Problem to work on:
Find every line with the word "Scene" and give their count, nothing else.

Material shown:
------------------------------------------------------------
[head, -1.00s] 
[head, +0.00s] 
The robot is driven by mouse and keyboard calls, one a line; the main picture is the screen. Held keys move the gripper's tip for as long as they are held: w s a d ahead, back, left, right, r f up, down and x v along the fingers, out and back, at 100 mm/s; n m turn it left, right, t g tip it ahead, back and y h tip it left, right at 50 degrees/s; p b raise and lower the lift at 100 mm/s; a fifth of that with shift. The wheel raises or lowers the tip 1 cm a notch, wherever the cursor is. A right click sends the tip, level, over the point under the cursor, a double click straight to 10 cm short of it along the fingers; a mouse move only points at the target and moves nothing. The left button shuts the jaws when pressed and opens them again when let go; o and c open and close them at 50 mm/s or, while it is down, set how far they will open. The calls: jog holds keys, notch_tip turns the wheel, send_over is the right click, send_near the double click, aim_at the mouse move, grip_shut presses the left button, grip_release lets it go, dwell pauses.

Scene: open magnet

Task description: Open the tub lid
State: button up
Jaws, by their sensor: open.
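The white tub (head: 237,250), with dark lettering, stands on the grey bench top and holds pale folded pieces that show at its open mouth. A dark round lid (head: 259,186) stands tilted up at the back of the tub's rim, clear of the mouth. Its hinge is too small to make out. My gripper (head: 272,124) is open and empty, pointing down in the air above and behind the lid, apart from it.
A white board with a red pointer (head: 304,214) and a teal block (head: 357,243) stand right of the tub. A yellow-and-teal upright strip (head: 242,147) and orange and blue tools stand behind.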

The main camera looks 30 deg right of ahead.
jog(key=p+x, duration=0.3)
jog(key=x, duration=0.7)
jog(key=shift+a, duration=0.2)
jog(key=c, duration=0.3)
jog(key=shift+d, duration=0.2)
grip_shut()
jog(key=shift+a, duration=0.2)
------------------------------------------------------------
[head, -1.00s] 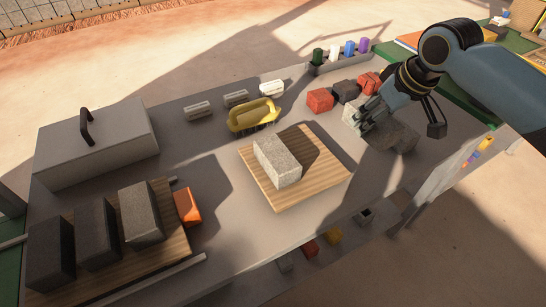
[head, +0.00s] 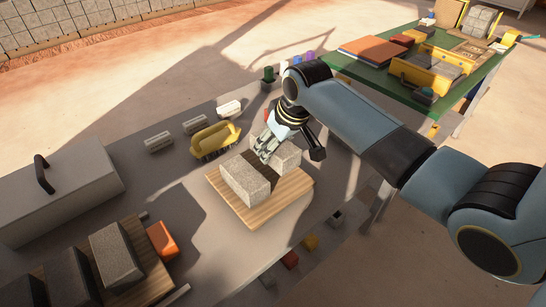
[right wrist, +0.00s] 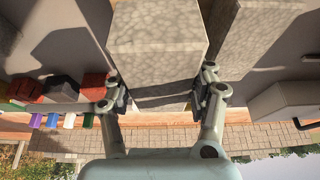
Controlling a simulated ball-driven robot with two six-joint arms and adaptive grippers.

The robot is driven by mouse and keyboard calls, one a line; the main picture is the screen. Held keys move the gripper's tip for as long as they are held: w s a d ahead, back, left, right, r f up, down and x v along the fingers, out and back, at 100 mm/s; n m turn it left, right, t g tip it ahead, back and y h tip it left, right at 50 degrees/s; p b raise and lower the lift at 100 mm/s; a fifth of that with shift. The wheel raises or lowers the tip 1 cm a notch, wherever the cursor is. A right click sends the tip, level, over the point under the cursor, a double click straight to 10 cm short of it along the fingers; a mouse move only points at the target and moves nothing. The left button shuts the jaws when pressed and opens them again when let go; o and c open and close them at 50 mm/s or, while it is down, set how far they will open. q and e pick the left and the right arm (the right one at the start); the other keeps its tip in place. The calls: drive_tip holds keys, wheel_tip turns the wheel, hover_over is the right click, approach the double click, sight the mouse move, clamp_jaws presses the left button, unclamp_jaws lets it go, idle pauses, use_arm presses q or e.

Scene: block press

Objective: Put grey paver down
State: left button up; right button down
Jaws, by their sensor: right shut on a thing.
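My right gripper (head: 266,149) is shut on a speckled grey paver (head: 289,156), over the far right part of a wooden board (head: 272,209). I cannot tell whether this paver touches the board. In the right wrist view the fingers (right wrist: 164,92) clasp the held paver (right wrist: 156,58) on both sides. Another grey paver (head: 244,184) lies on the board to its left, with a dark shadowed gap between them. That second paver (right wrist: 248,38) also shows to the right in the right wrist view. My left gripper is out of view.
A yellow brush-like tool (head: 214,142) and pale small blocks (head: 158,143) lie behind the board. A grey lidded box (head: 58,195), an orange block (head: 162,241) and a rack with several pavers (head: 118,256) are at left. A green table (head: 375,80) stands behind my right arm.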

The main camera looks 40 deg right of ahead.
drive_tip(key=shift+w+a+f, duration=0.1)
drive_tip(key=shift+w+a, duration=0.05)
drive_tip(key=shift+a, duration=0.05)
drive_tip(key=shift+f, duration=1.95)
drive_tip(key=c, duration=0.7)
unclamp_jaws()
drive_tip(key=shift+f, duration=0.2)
------------------------------------------------------------
Problem solution:
2